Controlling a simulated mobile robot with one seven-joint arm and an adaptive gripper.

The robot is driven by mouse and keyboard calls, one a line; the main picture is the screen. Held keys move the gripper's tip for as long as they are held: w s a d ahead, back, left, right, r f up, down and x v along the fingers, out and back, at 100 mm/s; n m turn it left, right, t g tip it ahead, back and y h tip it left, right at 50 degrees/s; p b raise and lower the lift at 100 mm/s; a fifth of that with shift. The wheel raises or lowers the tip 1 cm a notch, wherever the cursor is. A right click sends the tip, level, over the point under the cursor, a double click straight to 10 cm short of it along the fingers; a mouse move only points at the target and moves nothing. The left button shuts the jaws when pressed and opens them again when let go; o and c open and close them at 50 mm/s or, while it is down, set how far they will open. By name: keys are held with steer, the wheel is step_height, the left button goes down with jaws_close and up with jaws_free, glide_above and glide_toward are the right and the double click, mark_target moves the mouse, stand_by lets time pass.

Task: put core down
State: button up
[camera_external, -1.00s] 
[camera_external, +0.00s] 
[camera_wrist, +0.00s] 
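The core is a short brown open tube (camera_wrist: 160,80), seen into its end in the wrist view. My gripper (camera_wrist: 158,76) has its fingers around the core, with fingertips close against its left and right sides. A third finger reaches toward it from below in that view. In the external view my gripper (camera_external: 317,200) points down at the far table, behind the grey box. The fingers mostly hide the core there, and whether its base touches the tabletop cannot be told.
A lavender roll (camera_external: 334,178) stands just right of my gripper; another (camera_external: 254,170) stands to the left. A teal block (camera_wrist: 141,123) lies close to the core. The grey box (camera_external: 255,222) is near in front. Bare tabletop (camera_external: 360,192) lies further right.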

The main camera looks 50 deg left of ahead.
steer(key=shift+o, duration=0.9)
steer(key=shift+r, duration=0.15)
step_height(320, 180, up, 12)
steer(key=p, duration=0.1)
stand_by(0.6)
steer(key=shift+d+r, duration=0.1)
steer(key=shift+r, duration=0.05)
* * *
TO DO> Please restate the whole listing word for word.

REPLY TO THE TASK>
Controlling a simulated mobile robot with one seven-joint arm and an adaptive gripper.

The robot is driven by mouse and keyboard calls, one a line; the main picture is the screen. Held keys move the gripper's tip for as long as they are held: w s a d ahead, back, left, right, r f up, down and x v along the fingers, out and back, at 100 mm/s; n m turn it left, right, t g tip it ahead, back and y h tip it left, right at 50 degrees/s; p b raise and lower the lift at 100 mm/s; a fifth of that with shift. The wheel raises or lowers the tip 1 cm a notch, wherever the cursor is. A right click sends the tip, level, over the point under the cursor, a double click straight to 10 cm short of it along the fingers; a mouse move only points at the target and moves nothing. The left button shuts the jaws when pressed and opens them again when let go; o and c open and close them at 50 mm/s or, while it is down, set how far they will open. By name: keys are held with steer, the wheel is step_height, the left button goes down with jaws_close and up with jaws_free, glide_above and glide_toward are the right and the double click, mark_target moves the mouse, stand_by lets time pass.

Task: put core down
State: button up
[camera_external, -1.00s] 
[camera_external, +0.00s] 
[camera_wrist, +0.00s] 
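The core is a short brown open tube (camera_wrist: 160,80), seen into its end in the wrist view. My gripper (camera_wrist: 158,76) has its fingers around the core, with fingertips close against its left and right sides. A third finger reaches toward it from below in that view. In the external view my gripper (camera_external: 317,200) points down at the far table, behind the grey box. The fingers mostly hide the core there, and whether its base touches the tabletop cannot be told.
A lavender roll (camera_external: 334,178) stands just right of my gripper; another (camera_external: 254,170) stands to the left. A teal block (camera_wrist: 141,123) lies close to the core. The grey box (camera_external: 255,222) is near in front. Bare tabletop (camera_external: 360,192) lies further right.

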The main camera looks 50 deg left of ahead.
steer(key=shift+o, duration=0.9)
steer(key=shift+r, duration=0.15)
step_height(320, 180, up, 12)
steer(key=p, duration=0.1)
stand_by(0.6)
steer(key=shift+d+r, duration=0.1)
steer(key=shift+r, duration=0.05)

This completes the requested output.